That doesn't mean the corporations don't also use lobby groups to help spread denial. You seem a little bit stuck in an either / or mindset.
"Anyone who regularly takes on the really incorrigible denialists, as I do - I don't mean the brainwashed rank and file Hicksville idiots, but the much smarter ones - soon discovers that beneath all the high sounding 'alternative science' of the 1000frollyphds, the B.S. factories, Heartland's James Taylor, Quora's James Matkin etc are people who are almost always actually motivated by just a couple of things, of which by far the most common is extreme ideological antipathy to the 'big government' solutions promoted by extremist activists - the deep green environmentalists, the 'Smash Capitalism' closet reds and the 'System Change, not Climate Change' demonstrators."
This extreme ideological antipathy to big government is indeed common thing with the denialists, a libertarian and conservative leaning thing, but you need to understand many of these people define big government as anything beyond military and policing!
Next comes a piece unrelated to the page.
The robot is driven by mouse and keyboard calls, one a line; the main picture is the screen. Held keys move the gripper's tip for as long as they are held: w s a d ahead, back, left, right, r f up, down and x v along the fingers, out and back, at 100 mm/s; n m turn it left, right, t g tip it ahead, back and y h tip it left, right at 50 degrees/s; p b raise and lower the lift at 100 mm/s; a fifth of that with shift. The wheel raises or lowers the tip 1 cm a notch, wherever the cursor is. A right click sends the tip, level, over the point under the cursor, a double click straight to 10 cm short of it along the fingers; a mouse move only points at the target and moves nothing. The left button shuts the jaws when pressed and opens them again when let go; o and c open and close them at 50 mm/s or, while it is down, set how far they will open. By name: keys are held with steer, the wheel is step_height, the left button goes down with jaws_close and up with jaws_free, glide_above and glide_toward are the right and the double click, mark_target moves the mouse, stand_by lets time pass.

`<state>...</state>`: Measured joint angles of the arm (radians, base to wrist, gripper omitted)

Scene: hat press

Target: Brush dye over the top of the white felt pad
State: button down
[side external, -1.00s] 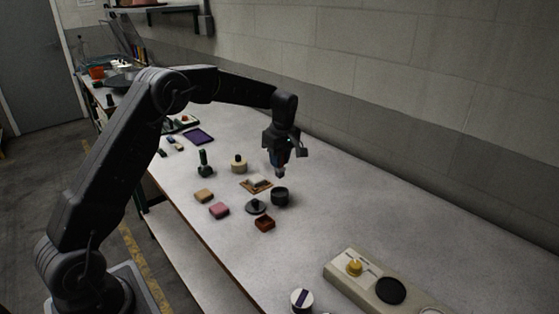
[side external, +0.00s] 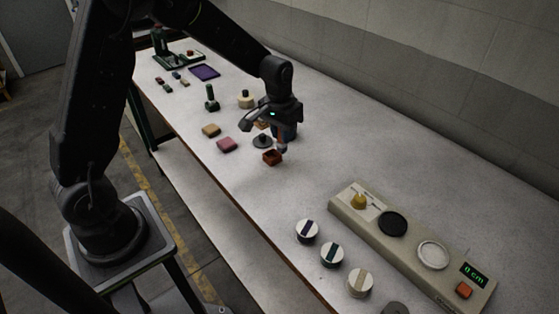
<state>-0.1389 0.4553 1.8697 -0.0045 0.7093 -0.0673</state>
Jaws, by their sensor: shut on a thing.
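My gripper (side external: 281,141) points down over the table, just above and right of a small open reddish-brown box (side external: 272,158). It is shut on a small thing, mostly hidden between the fingers; I cannot tell if it is a brush. A dark round pot (side external: 291,132) stands partly hidden behind the gripper. A tan board (side external: 262,124) with a pale block, seen earlier, is now almost wholly covered by the gripper. A round white pad (side external: 433,255) lies on the long beige panel. I cannot tell which of these two is the white felt pad.
A grey knobbed lid (side external: 262,141), pink block (side external: 228,144) and tan block (side external: 211,130) lie left of the gripper. The beige panel (side external: 369,230) bears a black disc (side external: 393,223). Several round tins (side external: 332,254) line the front edge. Table between gripper and panel is clear.

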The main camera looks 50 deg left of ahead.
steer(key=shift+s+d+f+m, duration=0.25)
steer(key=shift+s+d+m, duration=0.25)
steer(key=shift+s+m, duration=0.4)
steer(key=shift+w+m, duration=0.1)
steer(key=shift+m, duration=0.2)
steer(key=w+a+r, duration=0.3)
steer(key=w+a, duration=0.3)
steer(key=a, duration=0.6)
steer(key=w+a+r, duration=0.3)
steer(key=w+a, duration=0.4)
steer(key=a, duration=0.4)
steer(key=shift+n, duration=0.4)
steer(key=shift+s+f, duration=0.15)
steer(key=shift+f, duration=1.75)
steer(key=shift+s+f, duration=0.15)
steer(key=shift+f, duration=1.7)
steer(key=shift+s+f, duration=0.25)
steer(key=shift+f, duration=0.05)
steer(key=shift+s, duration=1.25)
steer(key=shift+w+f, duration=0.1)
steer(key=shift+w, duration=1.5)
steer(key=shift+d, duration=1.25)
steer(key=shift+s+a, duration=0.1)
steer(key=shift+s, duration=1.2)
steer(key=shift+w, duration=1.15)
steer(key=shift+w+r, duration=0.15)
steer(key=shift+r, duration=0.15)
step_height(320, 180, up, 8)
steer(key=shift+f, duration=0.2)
They are opposed to anything that isn't very small government. So to say climate denlialism is the fault of a few extreme political activists proposing very big government is flawed logic.
"The 'Greenpeace knew' report and the recent Oreskes/Supran paper really are not evidence showing which way the truth lies being, as I've suggested before, chock full of cherry picking and insinuation and, in my view, the leading-the-reader attribution of malignant motives to innocent(ish) behaviour because of the underlying ideology of the authors. Oreskes is known to be significantly left wing and long ago Greenpeace's leaders adopted similar, or stronger, politics and I find their campaigning and assertions have got increasingly slanted and deceptive too."
I thought Orekses book was actually quite good if a bit too general, but there is plenty of hard evidence tying oil companies to spreading denialism of you look around. Read the book Dark Money for a start.
"What is noticeable is that no matter how convincingly one may have demolished their case, give them several weeks, or a couple of months, and one will often find them using exactly the same flawed logic, cherry picked facts and deceptive framing as before. This could mean either they have some sort of mental condition where their mind edits out their defeat so, like psychics who forget all their wrong predictions and only remember any correct ones, they maintain a spurious sense of their own abilities or they don't care much if you demolish their case in public because their only goal is to sway the public mind to their desired end and they know that the public has a very short memory and that the short denialist memes 'it's the Sun, it's cooling, it's cold now in Hicksville, it's cosmic rays etc have a very powerful ability to fool, or at least induce doubt and uncertainty in, the public's minds."
Yes its some sort of mental condition of a sort. Some people have difficulty admitting to themselves they are wrong or have been sucked in, so they hang onto beliefs. They become stubborn and entrenched. We probably all do a bit at times. With others the stubborness and arrogance is more extreme. Google narcissistic personality disorder. Combine this with small government leanings and a smart mind and a reasonable knowledge of science and you have a nuclear powered denialist, and the internet gives them the whole world to preach to. It's really frustrating to say the least.